## start

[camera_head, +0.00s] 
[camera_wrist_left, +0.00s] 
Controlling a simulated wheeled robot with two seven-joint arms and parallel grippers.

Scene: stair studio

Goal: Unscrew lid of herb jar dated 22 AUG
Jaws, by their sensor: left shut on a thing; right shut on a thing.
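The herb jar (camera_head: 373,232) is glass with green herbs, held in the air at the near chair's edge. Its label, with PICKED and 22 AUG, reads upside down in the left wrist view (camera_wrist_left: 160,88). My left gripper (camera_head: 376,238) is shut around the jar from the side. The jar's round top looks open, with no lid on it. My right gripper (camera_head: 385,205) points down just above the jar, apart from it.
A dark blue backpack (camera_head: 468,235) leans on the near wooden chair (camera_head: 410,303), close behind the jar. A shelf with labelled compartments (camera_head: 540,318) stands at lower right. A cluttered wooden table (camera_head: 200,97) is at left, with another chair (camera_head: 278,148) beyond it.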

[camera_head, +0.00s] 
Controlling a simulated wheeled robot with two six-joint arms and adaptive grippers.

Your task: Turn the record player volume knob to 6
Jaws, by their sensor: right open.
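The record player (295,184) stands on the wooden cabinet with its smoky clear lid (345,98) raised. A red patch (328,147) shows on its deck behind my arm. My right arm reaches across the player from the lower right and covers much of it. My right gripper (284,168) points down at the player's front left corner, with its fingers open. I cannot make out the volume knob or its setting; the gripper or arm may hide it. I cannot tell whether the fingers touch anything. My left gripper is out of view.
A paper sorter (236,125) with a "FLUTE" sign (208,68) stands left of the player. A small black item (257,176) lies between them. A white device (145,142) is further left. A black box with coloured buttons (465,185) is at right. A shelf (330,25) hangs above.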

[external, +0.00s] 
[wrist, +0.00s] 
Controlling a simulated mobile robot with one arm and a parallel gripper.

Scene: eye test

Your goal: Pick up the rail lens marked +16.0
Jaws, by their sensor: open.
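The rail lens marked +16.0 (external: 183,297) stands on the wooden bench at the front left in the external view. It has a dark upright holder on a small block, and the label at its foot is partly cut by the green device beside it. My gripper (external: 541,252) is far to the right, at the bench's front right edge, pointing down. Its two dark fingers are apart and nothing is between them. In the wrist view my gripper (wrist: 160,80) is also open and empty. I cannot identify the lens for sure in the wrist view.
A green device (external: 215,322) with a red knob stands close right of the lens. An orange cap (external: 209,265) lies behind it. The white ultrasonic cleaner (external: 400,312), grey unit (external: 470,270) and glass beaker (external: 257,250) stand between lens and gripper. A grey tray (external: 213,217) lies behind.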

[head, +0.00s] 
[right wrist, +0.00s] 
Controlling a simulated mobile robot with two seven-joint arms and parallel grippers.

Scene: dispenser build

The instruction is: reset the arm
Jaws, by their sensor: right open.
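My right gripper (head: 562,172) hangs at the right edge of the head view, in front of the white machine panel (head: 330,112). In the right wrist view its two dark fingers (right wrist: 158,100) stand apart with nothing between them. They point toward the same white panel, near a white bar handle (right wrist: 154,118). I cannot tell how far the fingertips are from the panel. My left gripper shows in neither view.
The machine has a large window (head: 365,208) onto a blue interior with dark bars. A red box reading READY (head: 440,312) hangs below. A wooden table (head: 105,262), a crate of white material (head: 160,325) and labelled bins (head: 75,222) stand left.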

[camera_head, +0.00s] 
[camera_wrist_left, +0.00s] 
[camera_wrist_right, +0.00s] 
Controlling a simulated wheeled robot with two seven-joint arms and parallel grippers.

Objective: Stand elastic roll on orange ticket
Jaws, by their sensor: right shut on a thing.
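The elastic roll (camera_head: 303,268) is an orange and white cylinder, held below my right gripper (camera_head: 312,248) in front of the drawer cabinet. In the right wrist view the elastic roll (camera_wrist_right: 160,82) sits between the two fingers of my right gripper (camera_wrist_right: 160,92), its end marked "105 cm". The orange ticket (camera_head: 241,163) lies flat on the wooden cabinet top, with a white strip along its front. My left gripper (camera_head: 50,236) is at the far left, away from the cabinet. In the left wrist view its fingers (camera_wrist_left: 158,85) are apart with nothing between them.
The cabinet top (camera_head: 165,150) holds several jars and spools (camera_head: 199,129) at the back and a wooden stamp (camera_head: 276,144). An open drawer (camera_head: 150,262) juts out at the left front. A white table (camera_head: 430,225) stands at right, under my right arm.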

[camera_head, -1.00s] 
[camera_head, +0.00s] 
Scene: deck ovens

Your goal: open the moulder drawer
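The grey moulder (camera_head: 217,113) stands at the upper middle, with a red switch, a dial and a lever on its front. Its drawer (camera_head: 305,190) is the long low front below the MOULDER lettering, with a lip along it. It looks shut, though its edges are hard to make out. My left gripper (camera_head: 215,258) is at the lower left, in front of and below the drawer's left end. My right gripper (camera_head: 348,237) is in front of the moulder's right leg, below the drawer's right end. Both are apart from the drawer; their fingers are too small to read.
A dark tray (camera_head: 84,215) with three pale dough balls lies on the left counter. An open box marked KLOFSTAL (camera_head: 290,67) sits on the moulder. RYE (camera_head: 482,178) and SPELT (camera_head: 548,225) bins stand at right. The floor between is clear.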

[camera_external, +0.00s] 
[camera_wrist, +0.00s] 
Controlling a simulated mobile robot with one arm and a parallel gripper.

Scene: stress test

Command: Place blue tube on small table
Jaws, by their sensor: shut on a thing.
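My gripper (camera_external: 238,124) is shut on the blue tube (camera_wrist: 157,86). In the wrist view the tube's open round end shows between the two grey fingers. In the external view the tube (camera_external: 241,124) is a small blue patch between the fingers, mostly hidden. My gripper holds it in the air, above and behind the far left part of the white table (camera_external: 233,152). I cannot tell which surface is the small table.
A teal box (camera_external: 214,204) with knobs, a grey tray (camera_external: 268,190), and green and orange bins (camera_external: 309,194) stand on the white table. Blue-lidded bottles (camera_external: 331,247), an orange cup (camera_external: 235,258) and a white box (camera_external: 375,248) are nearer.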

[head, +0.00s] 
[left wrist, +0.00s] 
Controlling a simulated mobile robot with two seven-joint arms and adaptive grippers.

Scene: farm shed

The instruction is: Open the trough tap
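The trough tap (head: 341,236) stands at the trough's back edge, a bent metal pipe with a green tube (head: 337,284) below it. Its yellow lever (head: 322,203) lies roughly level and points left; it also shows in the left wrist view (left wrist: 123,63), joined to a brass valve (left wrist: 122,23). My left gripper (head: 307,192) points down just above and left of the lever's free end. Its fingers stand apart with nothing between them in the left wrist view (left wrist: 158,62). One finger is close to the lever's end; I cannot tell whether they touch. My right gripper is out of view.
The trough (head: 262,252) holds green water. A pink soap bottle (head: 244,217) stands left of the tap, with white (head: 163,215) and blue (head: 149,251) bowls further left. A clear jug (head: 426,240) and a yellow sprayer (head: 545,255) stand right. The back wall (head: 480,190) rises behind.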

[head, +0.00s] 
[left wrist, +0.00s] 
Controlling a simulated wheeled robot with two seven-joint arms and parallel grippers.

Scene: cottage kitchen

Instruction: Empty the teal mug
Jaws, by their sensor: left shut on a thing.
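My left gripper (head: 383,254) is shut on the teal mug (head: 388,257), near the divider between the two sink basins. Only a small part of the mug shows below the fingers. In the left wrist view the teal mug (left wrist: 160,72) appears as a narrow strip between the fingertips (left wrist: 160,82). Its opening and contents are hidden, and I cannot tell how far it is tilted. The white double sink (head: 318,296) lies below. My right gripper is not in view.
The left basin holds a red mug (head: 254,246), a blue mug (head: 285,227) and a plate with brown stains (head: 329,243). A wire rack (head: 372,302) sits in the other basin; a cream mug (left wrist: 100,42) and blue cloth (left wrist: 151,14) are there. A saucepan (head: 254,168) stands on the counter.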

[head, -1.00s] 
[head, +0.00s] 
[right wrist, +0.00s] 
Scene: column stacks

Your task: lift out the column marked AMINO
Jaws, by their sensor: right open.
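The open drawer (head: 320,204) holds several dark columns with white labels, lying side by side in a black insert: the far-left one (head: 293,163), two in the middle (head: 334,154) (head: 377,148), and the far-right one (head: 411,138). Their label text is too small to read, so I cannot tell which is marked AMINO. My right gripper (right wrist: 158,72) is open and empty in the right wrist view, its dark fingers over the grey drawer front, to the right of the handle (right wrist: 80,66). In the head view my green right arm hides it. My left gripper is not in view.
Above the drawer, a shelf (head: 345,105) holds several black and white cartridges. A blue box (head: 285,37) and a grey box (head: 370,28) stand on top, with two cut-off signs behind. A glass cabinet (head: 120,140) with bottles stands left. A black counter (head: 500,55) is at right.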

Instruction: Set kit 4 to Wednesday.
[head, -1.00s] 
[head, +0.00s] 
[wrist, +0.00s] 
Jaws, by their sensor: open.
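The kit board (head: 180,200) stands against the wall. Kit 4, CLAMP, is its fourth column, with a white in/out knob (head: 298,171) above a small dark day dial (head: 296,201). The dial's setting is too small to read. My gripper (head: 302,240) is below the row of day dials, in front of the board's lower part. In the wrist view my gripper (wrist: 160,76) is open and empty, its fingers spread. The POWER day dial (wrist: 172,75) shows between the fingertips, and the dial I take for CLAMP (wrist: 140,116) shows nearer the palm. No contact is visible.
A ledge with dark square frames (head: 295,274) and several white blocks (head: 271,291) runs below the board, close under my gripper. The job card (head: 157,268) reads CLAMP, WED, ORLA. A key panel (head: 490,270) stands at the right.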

## end

## Problem description:
Please reproduce exactly the lines from the first one of the records above through the line containing "Goal: Unscrew lid of herb jar dated 22 AUG", both included, and nothing else.

## Written response:
[camera_head, +0.00s] 
[camera_wrist_left, +0.00s] 
Controlling a simulated wheeled robot with two seven-joint arms and parallel grippers.

Scene: stair studio

Goal: Unscrew lid of herb jar dated 22 AUG

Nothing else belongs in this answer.